In 1983, Miller became the CEO of Disney but the company was still not doing great financially.

The darkest day came in 1984 when Saul Steinberg’s Reliance Group Holdings launched a hostile takeover bid for Walt Disney Productions, intending to sell off its operations. It’s hard to believe but there was a time when another company could have bought Disney out and sold its film division, but that was the shape Disney was in.

If there is a single hero in this story, it would be Walt’s nephew, Roy E. Disney. Along with Stanley Gold, Roy O. Disney’s ally on the Disney board of directors, and shareholder Sid Bass, Roy E. Disney would fight to preserve Walt’s legacy by rebuilding the company’s structure from scratch, but not with Ron Miller, who Roy ousted in favor of new leadership.

In 1984, that new leadership came from Paramount (who Disney had teamed up with earlier that decade to release Popeye and Dragonslayer). Paramount CEO Michael Eisner became the CEO of The Walt Disney Company and Warner Bros. Vice Chairman Frank Wells became the new Disney president.

It was clear why Disney wanted Eisner, since under his tenure at Paramount some of the most successful and Disney-like movies of the ’70s and ’80s were made (Saturday Night Fever, Grease, Raiders of the Lost Ark, Beverly Hills Cop, Flashdance, Footloose).

The only downside was that none of these men had experience in animation, which is a division of the company that was in real danger of being abandoned. It may have actually happened if Roy didn’t fight to keep it. Eisner ended up hiring old Paramount colleague Jeffrey Katzenberg to head the feature animation division. Katzenberg became Paramount’s president of production under President Eisner after having success reviving Star Trek in the seventies, resulting in the 1979 film Star Trek: The Motion Picture.

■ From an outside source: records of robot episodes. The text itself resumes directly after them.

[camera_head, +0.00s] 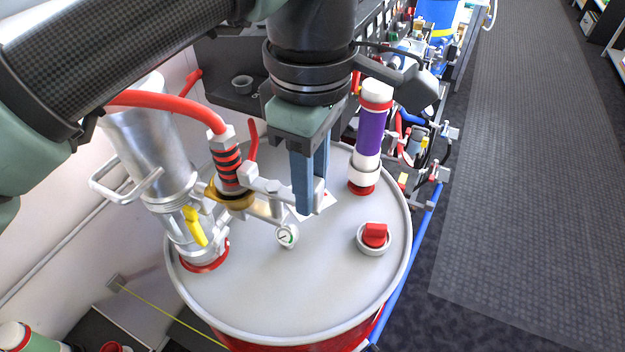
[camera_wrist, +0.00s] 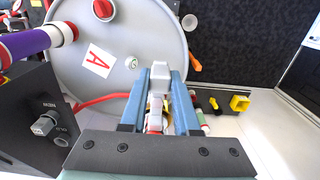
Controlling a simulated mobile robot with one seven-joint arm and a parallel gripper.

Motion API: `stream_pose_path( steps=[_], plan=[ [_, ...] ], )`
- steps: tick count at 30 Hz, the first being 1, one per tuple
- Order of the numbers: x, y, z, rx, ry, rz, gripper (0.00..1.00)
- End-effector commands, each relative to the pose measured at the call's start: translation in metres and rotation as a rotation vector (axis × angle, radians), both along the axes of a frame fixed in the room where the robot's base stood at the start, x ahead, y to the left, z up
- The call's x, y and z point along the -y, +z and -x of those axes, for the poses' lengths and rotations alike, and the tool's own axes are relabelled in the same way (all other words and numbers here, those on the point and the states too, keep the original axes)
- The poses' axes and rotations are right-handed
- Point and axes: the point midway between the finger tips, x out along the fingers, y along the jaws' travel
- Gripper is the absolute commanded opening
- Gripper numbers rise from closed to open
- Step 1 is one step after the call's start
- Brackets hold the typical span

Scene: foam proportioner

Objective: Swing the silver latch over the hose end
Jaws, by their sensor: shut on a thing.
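The silver latch (camera_head: 283,188) is a pale grey bar beside the hose end, above the drum. My gripper (camera_head: 308,205) has its blue-grey fingers around the latch's right end; in the wrist view the gripper (camera_wrist: 160,80) is shut on the latch (camera_wrist: 159,78). The hose end (camera_head: 228,165) is a black and red ribbed fitting over a brass collar (camera_head: 234,197), with the red hose (camera_head: 165,101) running up and left. The latch's left end is near the fitting; whether it touches cannot be told. In the wrist view the fitting is mostly hidden behind the latch and fingers.
The grey drum lid (camera_head: 330,290) lies below. A silver cylinder with a handle (camera_head: 150,160) stands left, with a yellow lever (camera_head: 194,228). A purple and white tube (camera_head: 369,135) stands right, and a red cap (camera_head: 375,235) is in front.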

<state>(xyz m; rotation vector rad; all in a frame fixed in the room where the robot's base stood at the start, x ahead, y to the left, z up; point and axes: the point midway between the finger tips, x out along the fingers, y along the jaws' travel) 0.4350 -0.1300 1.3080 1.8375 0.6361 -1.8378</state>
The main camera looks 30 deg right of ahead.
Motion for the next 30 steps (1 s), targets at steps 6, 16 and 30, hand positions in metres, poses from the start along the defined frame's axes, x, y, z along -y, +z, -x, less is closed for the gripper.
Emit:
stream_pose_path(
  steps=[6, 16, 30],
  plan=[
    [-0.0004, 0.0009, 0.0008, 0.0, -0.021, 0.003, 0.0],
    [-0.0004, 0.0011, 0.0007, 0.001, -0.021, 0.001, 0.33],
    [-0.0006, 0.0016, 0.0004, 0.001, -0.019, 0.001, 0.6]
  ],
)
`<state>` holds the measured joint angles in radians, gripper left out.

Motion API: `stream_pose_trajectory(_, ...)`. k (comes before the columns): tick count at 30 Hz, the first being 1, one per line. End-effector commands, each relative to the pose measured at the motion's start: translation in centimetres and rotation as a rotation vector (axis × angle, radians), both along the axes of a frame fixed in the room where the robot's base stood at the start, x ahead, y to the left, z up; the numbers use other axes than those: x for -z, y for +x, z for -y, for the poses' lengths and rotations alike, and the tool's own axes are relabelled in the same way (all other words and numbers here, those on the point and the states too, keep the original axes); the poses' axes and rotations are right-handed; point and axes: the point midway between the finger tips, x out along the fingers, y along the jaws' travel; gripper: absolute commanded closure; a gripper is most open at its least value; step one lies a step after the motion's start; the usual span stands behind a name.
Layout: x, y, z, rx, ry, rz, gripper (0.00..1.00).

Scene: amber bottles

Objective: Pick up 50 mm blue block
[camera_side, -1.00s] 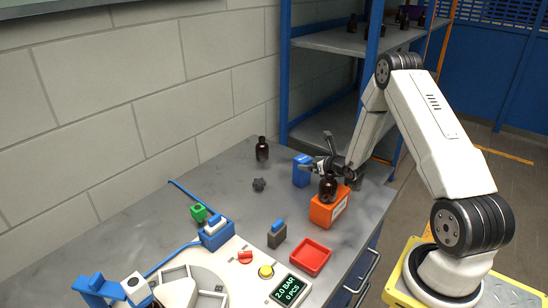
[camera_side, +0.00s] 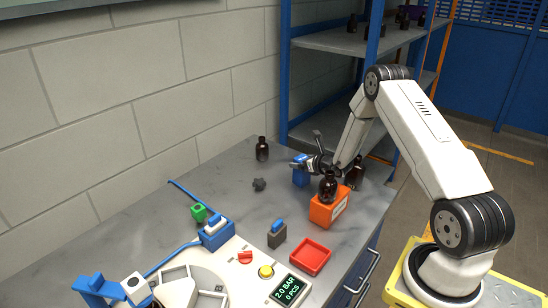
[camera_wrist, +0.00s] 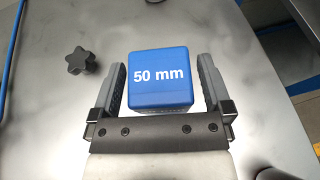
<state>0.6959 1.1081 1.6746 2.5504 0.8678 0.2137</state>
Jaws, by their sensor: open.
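The blue block (camera_wrist: 159,93) carries a white "50 mm" label and sits between the fingers of my gripper (camera_wrist: 160,90) in the wrist view. The gripper is open, with a narrow gap showing on each side of the block. In the side view the block (camera_side: 300,176) stands on the grey bench behind the orange box, and my gripper (camera_side: 303,162) is at its top, partly covering it. The wrist view looks down on the block, so its lower part is hidden there.
An orange box (camera_side: 324,212) with a dark bottle (camera_side: 328,187) on it stands close in front. Another bottle (camera_side: 355,173) is to the right, one (camera_side: 262,149) at the back. A black star knob (camera_wrist: 81,59) lies left. A red tray (camera_side: 311,258) is nearer.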

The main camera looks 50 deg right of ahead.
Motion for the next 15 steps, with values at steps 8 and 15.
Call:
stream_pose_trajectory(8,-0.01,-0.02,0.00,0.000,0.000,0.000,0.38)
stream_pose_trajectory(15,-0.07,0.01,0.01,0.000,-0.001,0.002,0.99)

Many of Disney’s key animators would wind down their careers after the seventies. The Fox and the Hound (1981) would be among the last features they would work on. One of the last of the old guard to be credited was Eric Larson, who trained many of the new animators fresh out of art school like Glen Keane, Andreas Deja, John Musker, Ron Clements, Mark Henn and Randy Cartwright.

The animated Disney film released after The Fox and the Hound four years later, The Black Cauldron (1985), was seen by the new Disney executives as too dark (a sure sign of trouble for the once great Disney was the fact that The Care Bears Movie beat The Black Cauldron at the box office) and after Cauldron got grinded out, work was immediately started on a lighter follow-up which would turn out to be The Great Mouse Detective (1986).

Perhaps the stars were finally aligning but that movie seemed to signal a turning point. It was one of Disney’s most entertaining films so far that decade and it had significantly more life and humor than Cauldron. Mouse Detective felt like a movie made by confident and talented storytellers.

However, Mouse Detective would soon be forgotten, because it was nothing compared to what was to come. The Disney movie that really made an impact and helped shed the image of animation as juvenile entertainment was Who Framed Roger Rabbit, the most creative and entertaining Disney film since the days when Walt was still around.

Producer Steven Spielberg and director Robert Zemeckis had helped renew interest in classic cartoons (Spielberg continued down that path on television with Tiny Toon Adventures and Animaniacs) but the classic Disney feature, in the tradition of Snow White and Cinderella, would also be revived this decade and be taken to new heights in the 1990s.